[Raw records]
== == ==
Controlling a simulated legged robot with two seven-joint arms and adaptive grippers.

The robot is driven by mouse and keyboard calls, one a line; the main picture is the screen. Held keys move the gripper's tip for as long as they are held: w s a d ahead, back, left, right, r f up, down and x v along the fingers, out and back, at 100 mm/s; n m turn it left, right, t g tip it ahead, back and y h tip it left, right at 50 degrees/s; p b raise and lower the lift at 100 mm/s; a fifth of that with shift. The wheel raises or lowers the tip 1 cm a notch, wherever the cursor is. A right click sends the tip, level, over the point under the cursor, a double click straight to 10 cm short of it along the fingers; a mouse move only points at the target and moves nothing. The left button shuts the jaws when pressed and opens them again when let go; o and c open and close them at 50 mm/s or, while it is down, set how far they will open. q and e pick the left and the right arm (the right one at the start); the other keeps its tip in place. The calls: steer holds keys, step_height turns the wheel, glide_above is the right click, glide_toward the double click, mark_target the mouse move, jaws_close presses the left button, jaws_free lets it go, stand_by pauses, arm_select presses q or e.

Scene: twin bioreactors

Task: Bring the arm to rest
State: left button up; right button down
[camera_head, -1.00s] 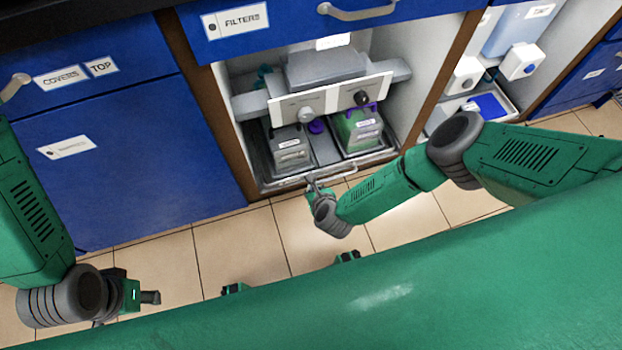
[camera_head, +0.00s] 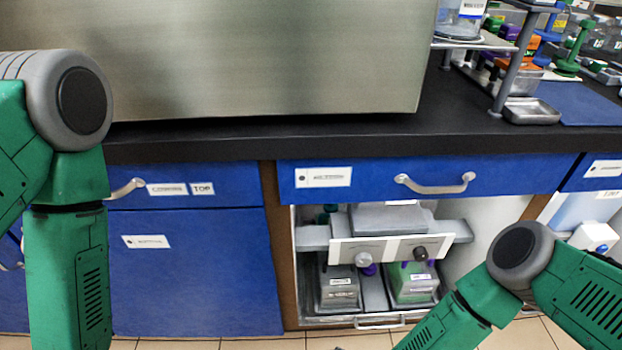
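My left arm (camera_head: 72,240) hangs down along the left edge, with its gripper below the frame. My right arm (camera_head: 515,270) comes in from the lower right and bends down toward the bottom edge. Its gripper is also out of view. The open bay (camera_head: 465,280) under the counter holds a grey unit with a white front panel (camera_head: 390,249) and two knobs. Below the panel stand a grey container (camera_head: 338,288) and a green-filled container (camera_head: 411,283) on a tray with a front handle (camera_head: 380,323).
A black counter (camera_head: 300,140) runs across, with a large metal box (camera_head: 230,60) on it. Blue drawers (camera_head: 375,178) and a blue cabinet door (camera_head: 200,270) are below. A rack and bottles (camera_head: 505,75) stand at the back right. Tiled floor shows at the bottom.

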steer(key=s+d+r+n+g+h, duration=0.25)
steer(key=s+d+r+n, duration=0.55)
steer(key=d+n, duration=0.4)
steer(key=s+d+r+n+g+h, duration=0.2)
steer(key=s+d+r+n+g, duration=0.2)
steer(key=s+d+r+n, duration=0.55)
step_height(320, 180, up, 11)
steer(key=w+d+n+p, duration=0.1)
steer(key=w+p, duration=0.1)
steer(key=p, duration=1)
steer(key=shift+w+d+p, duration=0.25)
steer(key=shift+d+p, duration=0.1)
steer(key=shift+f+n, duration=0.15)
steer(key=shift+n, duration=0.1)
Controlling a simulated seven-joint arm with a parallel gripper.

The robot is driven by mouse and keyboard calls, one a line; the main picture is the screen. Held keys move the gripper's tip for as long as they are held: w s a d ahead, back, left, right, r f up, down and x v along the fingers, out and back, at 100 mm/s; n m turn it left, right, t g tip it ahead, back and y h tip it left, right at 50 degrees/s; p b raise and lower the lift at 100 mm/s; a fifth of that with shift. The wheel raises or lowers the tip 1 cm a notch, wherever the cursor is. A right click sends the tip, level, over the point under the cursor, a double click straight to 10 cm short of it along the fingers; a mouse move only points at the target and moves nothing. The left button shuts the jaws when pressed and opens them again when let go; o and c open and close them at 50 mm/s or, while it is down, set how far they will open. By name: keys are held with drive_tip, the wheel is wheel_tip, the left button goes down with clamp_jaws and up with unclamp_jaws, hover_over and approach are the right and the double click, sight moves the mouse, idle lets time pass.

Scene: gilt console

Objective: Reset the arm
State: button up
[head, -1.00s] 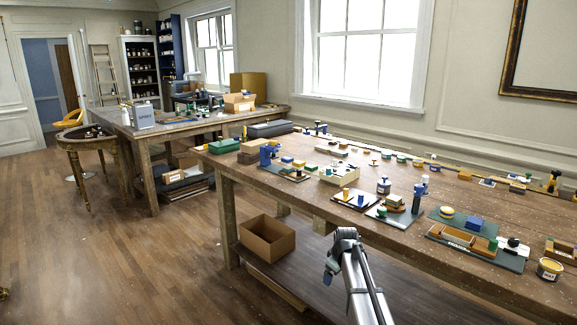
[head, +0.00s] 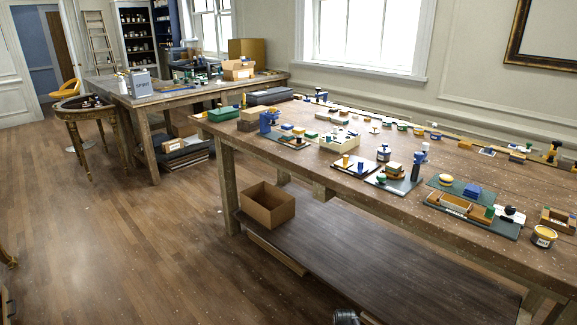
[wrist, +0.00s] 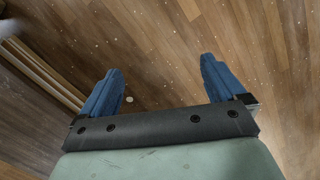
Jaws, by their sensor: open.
== == ==
[Do this] For the material above, give again only the lines starting at the line that contains "Scene: twin bioreactors" and ending at the line that contains "[camera_head, -1.00s]". Pictures do not belong in the copy.

[In response]
Scene: twin bioreactors

Task: Bring the arm to rest
State: left button up; right button down
[camera_head, -1.00s] 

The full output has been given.